▶ [Data lines]
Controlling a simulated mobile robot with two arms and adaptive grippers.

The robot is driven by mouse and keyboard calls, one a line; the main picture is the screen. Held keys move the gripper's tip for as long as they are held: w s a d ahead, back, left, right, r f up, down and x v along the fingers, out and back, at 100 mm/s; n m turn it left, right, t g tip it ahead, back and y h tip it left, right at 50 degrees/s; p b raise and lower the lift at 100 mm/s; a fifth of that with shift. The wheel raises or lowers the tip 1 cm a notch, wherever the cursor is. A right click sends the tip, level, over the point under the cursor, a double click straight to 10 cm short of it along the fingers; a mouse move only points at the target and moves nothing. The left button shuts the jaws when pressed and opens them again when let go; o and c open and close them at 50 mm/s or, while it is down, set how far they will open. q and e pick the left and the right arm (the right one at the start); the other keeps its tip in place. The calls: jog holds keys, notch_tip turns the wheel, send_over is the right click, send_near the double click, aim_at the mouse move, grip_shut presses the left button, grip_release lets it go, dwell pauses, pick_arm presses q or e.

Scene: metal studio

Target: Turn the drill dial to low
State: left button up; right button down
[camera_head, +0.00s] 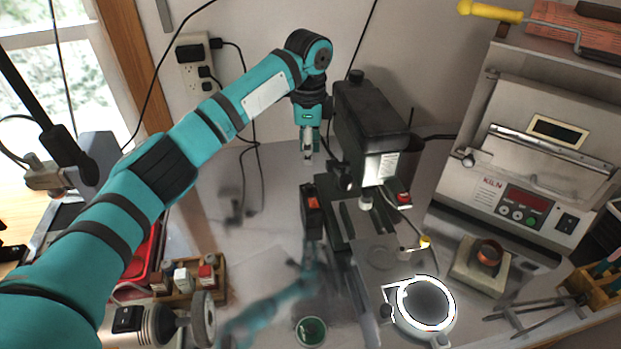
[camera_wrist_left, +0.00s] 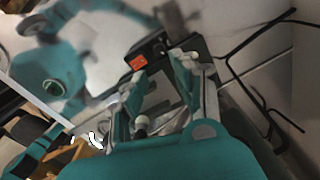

▶ [Description of the task] Transcribe all the data word for word; the images stay out.

▶ [Answer in full]
Controlling a simulated mobile robot with two arms and adaptive grippers.

The robot is driven by mouse and keyboard calls, one a line; the main picture is the screen. Held keys move the gripper's tip for as long as they are held: w s a d ahead, back, left, right, r f up, down and x v along the fingers, out and back, at 100 mm/s; n m turn it left, right, t g tip it ahead, back and y h tip it left, right at 50 degrees/s; p b raise and lower the lift at 100 mm/s; a fifth of that with shift. The wheel raises or lowers the tip 1 cm a notch, wherever the cursor is. A right click sends the tip, level, over the point under the cursor, a double click straight to 10 cm short of it along the fingers; a mouse move only points at the target and moves nothing. The left button shuts the jaws when pressed and opens them again when let go; o and c open and close them at 50 mm/s or, while it is down, set how far they will open. q and e pick the left and the right arm (the right one at the start); the other keeps its tip in place. The calls: jog holds keys, notch_tip turns the wheel, send_over is the right click, send_near the double click, aim_at the mouse move, grip_shut presses the left button, grip_release lets it go, dwell pauses, pick_arm presses q or e.

Scene: metal studio

Target: Turn the drill dial to low
State: left button up; right button down
[camera_head, +0.00s] 
[camera_wrist_left, +0.00s] 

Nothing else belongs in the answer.